Attribute Information :-

1.Unnamed:0 :

This column represents the donor's unique ID.

2.Months since Last Donation :

This is the number of months since this donor’s most recent donation.

3.Number of Donations :

This is the total number of donations that the donor has made.

4.Total Volume Donated (c.c.) :

This is the total amount of blood that the donor has donated in cubic centimetres.

5.Months since First Donation :

This is the number of months since the donor’s first donation.

6.Made Donation in March 2007 :

A binary variable representing whether he/she donated blood in March 2007 (1 stands for donating blood; 0 stands for not donating blood)

Dependencies :-

import pandas
import numpy
import seaborn
import matplotlib
import sklearn

Description :-

Use Python to explore data related to blood donors and we want to predict whether or not a donor will give blood the next time when the blood donation will be organised.

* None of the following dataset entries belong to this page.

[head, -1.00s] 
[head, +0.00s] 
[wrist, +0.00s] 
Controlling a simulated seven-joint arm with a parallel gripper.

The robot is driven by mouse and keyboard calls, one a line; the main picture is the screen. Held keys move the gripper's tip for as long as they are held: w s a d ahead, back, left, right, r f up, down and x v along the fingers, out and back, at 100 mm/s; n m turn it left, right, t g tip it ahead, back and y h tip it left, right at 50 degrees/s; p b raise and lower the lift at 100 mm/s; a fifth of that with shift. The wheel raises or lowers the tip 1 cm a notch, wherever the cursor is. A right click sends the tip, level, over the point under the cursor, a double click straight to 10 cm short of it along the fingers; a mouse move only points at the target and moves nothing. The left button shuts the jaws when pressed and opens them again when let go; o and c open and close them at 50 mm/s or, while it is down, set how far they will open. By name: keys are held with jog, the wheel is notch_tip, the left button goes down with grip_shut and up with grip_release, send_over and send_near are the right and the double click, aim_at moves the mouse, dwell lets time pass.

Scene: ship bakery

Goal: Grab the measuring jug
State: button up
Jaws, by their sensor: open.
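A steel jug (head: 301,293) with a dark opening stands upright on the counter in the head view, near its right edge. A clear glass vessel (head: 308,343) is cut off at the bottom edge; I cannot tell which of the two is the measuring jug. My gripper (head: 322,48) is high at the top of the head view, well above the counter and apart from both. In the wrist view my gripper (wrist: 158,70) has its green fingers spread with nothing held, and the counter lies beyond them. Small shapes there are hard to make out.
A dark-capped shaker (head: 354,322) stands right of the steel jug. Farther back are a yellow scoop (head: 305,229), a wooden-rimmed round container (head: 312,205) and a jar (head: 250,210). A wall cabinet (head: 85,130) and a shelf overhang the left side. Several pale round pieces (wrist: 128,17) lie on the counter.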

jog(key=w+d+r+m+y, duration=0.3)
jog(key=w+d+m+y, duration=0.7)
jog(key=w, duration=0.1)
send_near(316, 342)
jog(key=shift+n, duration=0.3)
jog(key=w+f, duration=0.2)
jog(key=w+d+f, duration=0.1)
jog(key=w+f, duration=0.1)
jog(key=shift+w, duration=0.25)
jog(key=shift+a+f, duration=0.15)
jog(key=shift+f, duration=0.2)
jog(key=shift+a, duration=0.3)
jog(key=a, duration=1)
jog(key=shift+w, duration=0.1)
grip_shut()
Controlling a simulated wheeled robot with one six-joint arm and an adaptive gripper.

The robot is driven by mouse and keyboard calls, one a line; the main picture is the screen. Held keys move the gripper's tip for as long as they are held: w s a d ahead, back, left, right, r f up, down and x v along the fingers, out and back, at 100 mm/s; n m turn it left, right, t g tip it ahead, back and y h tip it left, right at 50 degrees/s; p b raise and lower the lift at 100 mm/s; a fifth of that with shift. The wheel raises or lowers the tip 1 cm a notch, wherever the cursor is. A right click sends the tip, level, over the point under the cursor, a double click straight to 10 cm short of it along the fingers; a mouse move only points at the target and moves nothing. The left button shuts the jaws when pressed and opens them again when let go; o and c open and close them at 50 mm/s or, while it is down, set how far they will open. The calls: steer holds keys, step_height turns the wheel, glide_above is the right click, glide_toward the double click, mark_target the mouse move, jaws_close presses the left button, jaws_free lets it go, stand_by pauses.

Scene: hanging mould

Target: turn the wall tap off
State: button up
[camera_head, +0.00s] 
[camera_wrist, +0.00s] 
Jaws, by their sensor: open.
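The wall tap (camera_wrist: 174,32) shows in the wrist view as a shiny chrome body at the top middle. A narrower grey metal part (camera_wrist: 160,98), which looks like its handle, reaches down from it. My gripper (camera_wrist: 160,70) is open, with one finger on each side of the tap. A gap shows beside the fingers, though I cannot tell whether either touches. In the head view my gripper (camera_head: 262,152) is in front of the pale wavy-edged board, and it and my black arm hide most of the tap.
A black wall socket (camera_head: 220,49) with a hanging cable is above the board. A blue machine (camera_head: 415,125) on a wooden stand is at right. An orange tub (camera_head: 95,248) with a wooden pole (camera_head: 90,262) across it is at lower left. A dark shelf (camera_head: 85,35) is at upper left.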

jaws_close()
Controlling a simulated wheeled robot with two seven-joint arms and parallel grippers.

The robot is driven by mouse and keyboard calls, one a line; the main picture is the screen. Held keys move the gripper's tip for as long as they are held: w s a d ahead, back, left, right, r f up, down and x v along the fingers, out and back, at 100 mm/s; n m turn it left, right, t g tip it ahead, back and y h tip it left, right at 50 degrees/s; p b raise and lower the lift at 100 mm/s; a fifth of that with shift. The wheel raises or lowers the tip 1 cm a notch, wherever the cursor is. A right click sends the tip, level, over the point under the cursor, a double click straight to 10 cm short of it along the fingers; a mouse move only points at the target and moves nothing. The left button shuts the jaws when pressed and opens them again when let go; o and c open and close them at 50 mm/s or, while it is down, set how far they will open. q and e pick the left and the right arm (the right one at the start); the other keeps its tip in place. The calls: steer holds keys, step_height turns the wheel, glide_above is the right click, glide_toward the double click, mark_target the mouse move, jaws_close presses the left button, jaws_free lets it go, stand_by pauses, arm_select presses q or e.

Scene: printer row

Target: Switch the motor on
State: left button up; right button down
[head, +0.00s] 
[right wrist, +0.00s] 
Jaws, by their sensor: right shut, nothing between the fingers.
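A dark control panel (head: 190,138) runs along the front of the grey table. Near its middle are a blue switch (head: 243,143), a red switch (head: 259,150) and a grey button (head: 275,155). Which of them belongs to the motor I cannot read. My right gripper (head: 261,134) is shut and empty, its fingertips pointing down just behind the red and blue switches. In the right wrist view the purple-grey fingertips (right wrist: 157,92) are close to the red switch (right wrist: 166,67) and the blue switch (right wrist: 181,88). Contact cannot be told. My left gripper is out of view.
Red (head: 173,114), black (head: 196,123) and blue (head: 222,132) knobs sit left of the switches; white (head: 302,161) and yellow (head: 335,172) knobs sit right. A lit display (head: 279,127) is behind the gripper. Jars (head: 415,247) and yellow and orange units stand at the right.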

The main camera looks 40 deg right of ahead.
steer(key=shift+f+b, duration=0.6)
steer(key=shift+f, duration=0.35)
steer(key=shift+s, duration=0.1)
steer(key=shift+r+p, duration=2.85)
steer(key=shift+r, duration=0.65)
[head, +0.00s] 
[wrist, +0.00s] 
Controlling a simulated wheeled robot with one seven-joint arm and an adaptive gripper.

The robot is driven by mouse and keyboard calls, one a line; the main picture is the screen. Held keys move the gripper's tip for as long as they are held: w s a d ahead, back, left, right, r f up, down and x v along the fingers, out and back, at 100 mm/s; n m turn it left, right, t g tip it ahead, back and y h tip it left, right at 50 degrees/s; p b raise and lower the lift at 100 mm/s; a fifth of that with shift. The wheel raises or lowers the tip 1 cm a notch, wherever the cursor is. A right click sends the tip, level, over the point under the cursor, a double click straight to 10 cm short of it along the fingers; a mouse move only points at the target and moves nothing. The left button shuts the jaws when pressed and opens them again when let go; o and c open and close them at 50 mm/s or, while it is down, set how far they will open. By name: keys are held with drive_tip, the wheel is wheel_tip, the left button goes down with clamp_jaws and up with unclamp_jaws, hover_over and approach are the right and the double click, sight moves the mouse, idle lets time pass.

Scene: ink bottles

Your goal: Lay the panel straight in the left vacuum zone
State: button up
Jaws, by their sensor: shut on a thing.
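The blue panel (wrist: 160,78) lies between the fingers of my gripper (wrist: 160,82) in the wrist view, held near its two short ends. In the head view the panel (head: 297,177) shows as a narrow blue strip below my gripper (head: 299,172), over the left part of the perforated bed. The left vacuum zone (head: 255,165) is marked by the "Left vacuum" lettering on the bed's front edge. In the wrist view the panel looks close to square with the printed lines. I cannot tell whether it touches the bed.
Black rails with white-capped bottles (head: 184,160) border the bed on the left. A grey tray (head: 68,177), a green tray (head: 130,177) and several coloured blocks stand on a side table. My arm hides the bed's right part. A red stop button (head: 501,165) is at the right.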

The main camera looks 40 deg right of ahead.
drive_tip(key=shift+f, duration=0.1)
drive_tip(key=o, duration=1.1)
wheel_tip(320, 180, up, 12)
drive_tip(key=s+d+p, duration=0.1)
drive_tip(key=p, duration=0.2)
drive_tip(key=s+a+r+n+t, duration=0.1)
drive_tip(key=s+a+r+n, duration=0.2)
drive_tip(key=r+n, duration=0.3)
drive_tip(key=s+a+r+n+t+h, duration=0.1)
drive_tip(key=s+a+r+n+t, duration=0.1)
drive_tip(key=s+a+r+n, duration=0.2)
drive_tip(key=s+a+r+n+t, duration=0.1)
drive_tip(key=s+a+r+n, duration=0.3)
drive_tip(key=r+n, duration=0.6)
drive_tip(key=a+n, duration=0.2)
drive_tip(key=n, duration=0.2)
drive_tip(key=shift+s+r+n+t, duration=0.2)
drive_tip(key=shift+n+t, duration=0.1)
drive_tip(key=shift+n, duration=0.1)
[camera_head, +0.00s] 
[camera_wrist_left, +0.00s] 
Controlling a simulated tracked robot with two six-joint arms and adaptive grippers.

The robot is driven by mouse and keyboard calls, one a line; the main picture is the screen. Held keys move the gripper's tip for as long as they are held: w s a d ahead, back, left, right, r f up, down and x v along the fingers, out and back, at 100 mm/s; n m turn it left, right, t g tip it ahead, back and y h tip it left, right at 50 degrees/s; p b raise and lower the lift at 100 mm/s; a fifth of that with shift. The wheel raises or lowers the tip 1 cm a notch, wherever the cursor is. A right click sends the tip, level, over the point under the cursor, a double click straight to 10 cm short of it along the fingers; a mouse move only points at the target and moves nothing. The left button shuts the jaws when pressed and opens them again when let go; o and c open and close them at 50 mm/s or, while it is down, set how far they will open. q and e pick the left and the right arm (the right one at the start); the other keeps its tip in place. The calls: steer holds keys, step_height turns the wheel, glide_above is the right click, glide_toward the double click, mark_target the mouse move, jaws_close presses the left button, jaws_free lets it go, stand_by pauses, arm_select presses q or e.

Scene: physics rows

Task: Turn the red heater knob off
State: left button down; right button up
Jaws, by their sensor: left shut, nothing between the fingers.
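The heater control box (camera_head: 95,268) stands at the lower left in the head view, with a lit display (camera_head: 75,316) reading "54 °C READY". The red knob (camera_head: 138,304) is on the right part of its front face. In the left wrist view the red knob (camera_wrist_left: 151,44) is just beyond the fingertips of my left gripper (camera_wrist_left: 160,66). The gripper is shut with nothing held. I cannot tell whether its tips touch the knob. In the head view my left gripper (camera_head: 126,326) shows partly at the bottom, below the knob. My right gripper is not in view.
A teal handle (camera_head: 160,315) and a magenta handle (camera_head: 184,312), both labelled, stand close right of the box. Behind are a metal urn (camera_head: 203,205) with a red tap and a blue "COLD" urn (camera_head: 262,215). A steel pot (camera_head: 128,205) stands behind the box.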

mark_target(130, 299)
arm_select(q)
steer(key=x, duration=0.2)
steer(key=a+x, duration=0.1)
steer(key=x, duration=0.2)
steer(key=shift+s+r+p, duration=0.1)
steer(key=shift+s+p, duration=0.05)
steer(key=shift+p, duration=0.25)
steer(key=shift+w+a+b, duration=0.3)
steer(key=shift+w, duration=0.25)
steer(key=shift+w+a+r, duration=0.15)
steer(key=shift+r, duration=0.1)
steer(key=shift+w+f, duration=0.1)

This process will be done using a Jupyter Notebook.
The code should run w/o errors.
Appropriate use of
- data structures/types
- loops/conditional statements
- Packages
- functions
- coding practices (i.e. Docstrings, comments, variable names & general readability)
Analysis
- Pose questions about the data
- Inspect the structure of the original data (very important)
- Clean the data
- Answer questions about the data using descriptive statistics
- Visualize the data (using plt and seaborn)
- Perform additional exploratory analysis
- Consider where data analysis can be applied to other fields.
Feature Engineering
- Using domain knowledge of the data to create features that make machine learning algorithms work.
Machine Learning
- Use of LogisticRegression,Support Vector Machine, Decision Tree , Random forest, KNN, XGBClassifie classifiers.

Performance metrics :-

Machine Learning Classifiction model requires different metrics for evalution based on the data. To measure the performance of our algorithms, we have used the F1 score which balances the precision and recall of a classifier and ROC AUC score.

Conclusion :-

Blood donation is significant for saving lives of people who lost large amounts of blood. An accurate prediction of the future supply of blood help to take the right action to save people lives. In this project, I created different classification models to predict whether or not a blood donor will give blood in future. Then, I used parameter tuning to improve the models. Logistic Regression as the best model for our dataset its giving us the AUC score of 0.8511. Logistic Regression classification algorithm gave the best accuracy (85%).